**Work instructions:** Check each line of the material below for "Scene", then copy the ones that contain it.
─── Records for this exercise
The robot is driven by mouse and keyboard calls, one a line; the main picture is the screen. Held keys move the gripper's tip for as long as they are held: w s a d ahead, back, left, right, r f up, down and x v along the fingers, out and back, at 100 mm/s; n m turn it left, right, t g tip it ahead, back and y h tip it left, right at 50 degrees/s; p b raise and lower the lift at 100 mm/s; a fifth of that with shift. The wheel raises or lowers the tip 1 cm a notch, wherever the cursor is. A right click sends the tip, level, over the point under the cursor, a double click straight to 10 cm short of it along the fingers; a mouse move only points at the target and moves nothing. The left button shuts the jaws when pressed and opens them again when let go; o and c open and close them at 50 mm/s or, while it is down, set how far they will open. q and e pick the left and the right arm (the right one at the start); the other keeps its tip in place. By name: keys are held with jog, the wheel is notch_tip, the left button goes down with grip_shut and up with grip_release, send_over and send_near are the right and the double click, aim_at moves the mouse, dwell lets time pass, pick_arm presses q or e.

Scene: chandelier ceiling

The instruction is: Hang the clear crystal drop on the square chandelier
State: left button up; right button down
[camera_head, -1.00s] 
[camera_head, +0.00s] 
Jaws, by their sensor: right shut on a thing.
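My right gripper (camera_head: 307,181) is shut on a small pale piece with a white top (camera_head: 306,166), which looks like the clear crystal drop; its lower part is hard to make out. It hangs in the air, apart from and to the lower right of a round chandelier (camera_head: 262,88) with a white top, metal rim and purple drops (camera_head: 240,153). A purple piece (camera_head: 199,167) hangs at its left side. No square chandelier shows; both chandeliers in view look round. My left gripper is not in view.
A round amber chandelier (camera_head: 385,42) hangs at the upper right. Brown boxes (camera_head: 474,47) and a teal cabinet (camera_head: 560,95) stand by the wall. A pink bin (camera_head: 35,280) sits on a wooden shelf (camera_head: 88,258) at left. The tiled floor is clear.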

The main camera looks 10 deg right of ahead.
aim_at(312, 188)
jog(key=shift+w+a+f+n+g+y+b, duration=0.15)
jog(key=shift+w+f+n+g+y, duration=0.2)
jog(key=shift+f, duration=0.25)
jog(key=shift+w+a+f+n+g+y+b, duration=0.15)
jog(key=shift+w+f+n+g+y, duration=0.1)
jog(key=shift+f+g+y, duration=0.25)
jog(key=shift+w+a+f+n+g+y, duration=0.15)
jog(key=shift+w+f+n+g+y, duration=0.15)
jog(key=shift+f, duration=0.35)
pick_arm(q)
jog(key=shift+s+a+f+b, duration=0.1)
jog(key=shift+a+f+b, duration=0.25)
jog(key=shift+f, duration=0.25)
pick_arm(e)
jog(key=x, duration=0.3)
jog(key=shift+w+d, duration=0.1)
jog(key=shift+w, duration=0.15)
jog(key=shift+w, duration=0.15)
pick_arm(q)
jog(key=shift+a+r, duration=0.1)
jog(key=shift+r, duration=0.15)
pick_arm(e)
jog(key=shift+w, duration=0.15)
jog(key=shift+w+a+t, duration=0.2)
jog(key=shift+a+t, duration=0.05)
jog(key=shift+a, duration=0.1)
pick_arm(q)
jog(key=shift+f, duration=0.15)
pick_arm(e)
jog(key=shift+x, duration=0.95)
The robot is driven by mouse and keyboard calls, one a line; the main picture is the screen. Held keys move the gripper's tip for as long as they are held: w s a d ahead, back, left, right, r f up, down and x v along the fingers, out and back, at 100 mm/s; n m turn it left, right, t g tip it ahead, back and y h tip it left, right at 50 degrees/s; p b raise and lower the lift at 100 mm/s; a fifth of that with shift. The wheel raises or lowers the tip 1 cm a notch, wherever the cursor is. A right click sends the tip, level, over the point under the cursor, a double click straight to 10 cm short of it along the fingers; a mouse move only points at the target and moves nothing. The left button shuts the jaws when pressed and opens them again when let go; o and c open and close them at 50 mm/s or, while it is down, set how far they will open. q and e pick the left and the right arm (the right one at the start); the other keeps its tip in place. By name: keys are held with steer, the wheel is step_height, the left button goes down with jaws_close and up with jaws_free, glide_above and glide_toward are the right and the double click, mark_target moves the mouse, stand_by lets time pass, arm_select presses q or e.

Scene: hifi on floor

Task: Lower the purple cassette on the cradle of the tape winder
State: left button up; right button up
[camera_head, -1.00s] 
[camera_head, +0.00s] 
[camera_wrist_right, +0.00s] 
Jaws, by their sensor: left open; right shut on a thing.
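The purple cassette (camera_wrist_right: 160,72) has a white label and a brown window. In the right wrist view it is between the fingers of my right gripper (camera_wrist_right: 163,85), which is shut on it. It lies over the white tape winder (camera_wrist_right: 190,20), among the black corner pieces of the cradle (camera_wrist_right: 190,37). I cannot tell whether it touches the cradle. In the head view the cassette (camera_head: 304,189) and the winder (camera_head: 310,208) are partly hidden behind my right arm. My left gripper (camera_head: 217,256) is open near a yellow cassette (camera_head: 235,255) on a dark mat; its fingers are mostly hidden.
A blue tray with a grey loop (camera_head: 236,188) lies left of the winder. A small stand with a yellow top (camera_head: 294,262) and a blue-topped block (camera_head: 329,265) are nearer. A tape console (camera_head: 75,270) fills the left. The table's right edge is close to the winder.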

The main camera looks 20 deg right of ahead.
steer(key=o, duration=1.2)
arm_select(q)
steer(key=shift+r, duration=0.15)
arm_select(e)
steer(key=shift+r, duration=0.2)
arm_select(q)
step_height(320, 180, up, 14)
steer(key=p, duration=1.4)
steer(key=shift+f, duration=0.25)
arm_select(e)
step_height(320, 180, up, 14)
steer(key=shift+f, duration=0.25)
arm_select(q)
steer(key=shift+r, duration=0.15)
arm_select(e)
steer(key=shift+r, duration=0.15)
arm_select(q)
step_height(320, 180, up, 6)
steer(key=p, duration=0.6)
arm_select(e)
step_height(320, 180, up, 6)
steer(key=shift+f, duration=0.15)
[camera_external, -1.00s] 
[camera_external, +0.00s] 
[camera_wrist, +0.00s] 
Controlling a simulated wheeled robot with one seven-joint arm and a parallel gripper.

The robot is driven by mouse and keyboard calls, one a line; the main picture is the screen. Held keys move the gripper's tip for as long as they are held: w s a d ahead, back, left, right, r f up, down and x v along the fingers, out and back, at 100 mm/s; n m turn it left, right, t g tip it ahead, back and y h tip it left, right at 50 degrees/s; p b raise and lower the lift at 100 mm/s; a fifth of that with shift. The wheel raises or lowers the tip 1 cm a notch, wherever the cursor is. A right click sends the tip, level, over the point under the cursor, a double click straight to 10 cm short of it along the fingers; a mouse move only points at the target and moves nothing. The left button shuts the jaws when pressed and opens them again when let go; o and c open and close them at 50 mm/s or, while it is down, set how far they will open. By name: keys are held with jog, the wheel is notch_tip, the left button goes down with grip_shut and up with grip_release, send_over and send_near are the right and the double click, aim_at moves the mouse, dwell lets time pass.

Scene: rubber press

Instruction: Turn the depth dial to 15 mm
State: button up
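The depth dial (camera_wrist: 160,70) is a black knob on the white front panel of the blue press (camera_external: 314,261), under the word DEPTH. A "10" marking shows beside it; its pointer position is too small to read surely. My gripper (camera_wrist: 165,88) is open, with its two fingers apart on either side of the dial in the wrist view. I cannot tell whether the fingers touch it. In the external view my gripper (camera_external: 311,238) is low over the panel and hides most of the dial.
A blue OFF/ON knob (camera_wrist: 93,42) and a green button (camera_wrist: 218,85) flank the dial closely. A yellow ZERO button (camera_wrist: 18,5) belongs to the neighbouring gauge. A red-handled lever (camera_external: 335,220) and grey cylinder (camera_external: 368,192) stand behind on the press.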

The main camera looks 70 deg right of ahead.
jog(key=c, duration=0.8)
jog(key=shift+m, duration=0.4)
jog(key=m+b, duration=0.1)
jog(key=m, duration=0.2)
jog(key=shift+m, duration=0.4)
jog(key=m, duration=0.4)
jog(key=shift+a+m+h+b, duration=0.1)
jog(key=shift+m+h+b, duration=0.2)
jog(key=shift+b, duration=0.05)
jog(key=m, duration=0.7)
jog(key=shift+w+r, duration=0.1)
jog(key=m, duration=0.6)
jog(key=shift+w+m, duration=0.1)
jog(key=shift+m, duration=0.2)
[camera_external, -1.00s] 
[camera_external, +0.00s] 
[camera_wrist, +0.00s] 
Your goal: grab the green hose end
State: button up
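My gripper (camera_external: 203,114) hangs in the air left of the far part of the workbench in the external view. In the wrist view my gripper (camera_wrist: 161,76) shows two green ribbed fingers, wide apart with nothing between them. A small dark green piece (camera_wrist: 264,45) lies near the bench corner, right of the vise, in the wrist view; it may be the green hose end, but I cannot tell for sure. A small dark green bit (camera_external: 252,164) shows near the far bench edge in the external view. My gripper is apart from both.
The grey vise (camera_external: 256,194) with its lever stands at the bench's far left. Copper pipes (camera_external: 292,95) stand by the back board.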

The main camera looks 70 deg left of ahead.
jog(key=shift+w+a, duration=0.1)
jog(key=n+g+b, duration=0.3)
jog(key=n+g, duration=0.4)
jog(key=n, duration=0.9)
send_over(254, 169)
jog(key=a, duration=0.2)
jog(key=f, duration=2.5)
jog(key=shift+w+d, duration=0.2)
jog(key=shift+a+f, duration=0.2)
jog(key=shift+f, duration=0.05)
──────
**Completed task:**
Scene: chandelier ceiling
Scene: hifi on floor
Scene: rubber press

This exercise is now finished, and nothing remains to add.